▸ **Short problem**
Retype the complete listing exactly as it appears.

▸ **Task input**
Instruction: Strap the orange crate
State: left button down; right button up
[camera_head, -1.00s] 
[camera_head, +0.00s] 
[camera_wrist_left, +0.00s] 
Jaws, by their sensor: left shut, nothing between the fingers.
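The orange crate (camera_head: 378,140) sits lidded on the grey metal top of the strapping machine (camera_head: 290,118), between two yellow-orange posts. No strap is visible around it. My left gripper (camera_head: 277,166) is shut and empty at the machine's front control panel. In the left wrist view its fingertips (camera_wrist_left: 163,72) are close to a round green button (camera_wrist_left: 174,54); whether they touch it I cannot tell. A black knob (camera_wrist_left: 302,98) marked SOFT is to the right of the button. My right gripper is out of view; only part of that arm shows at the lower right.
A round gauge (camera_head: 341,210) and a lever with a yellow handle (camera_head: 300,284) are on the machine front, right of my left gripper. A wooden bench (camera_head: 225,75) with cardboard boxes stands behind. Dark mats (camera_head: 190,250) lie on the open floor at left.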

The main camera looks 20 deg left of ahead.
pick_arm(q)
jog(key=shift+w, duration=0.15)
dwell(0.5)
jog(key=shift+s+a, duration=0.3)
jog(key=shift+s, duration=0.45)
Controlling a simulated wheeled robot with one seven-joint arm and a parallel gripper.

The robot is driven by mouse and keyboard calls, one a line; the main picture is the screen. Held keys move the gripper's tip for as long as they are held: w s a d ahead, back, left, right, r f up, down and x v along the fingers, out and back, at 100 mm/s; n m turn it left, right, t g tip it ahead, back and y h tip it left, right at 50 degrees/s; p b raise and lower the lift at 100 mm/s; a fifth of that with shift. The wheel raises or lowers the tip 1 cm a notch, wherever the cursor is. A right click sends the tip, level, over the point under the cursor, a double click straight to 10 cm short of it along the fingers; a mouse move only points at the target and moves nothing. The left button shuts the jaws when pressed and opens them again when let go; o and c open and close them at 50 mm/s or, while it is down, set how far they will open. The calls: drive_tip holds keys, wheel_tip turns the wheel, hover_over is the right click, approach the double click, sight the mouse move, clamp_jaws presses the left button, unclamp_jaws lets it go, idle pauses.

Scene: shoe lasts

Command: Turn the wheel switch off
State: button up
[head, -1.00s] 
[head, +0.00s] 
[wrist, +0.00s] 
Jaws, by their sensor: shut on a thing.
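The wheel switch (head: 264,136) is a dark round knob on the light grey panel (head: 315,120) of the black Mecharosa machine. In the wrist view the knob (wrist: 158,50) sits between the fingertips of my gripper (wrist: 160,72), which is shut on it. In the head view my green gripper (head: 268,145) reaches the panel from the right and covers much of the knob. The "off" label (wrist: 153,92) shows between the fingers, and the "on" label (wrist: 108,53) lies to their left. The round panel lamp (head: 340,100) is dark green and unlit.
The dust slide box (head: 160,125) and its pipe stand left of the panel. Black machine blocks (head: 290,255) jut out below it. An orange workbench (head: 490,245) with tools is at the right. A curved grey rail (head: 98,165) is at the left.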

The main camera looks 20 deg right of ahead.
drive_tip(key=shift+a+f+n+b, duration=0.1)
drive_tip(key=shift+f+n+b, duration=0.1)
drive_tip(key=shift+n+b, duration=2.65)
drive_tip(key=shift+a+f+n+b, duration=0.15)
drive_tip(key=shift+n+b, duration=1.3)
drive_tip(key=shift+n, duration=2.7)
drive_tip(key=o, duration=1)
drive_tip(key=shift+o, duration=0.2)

▸ **Written reply**
Instruction: Strap the orange crate
State: left button down; right button up
[camera_head, -1.00s] 
[camera_head, +0.00s] 
[camera_wrist_left, +0.00s] 
Jaws, by their sensor: left shut, nothing between the fingers.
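The orange crate (camera_head: 378,140) sits lidded on the grey metal top of the strapping machine (camera_head: 290,118), between two yellow-orange posts. No strap is visible around it. My left gripper (camera_head: 277,166) is shut and empty at the machine's front control panel. In the left wrist view its fingertips (camera_wrist_left: 163,72) are close to a round green button (camera_wrist_left: 174,54); whether they touch it I cannot tell. A black knob (camera_wrist_left: 302,98) marked SOFT is to the right of the button. My right gripper is out of view; only part of that arm shows at the lower right.
A round gauge (camera_head: 341,210) and a lever with a yellow handle (camera_head: 300,284) are on the machine front, right of my left gripper. A wooden bench (camera_head: 225,75) with cardboard boxes stands behind. Dark mats (camera_head: 190,250) lie on the open floor at left.

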The main camera looks 20 deg left of ahead.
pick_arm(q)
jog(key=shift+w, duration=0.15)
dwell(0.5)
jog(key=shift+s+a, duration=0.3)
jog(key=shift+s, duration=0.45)
Controlling a simulated wheeled robot with one seven-joint arm and a parallel gripper.

The robot is driven by mouse and keyboard calls, one a line; the main picture is the screen. Held keys move the gripper's tip for as long as they are held: w s a d ahead, back, left, right, r f up, down and x v along the fingers, out and back, at 100 mm/s; n m turn it left, right, t g tip it ahead, back and y h tip it left, right at 50 degrees/s; p b raise and lower the lift at 100 mm/s; a fifth of that with shift. The wheel raises or lowers the tip 1 cm a notch, wherever the cursor is. A right click sends the tip, level, over the point under the cursor, a double click straight to 10 cm short of it along the fingers; a mouse move only points at the target and moves nothing. The left button shuts the jaws when pressed and opens them again when let go; o and c open and close them at 50 mm/s or, while it is down, set how far they will open. The calls: drive_tip holds keys, wheel_tip turns the wheel, hover_over is the right click, approach the double click, sight the mouse move, clamp_jaws presses the left button, unclamp_jaws lets it go, idle pauses.

Scene: shoe lasts

Command: Turn the wheel switch off
State: button up
[head, -1.00s] 
[head, +0.00s] 
[wrist, +0.00s] 
Jaws, by their sensor: shut on a thing.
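The wheel switch (head: 264,136) is a dark round knob on the light grey panel (head: 315,120) of the black Mecharosa machine. In the wrist view the knob (wrist: 158,50) sits between the fingertips of my gripper (wrist: 160,72), which is shut on it. In the head view my green gripper (head: 268,145) reaches the panel from the right and covers much of the knob. The "off" label (wrist: 153,92) shows between the fingers, and the "on" label (wrist: 108,53) lies to their left. The round panel lamp (head: 340,100) is dark green and unlit.
The dust slide box (head: 160,125) and its pipe stand left of the panel. Black machine blocks (head: 290,255) jut out below it. An orange workbench (head: 490,245) with tools is at the right. A curved grey rail (head: 98,165) is at the left.

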The main camera looks 20 deg right of ahead.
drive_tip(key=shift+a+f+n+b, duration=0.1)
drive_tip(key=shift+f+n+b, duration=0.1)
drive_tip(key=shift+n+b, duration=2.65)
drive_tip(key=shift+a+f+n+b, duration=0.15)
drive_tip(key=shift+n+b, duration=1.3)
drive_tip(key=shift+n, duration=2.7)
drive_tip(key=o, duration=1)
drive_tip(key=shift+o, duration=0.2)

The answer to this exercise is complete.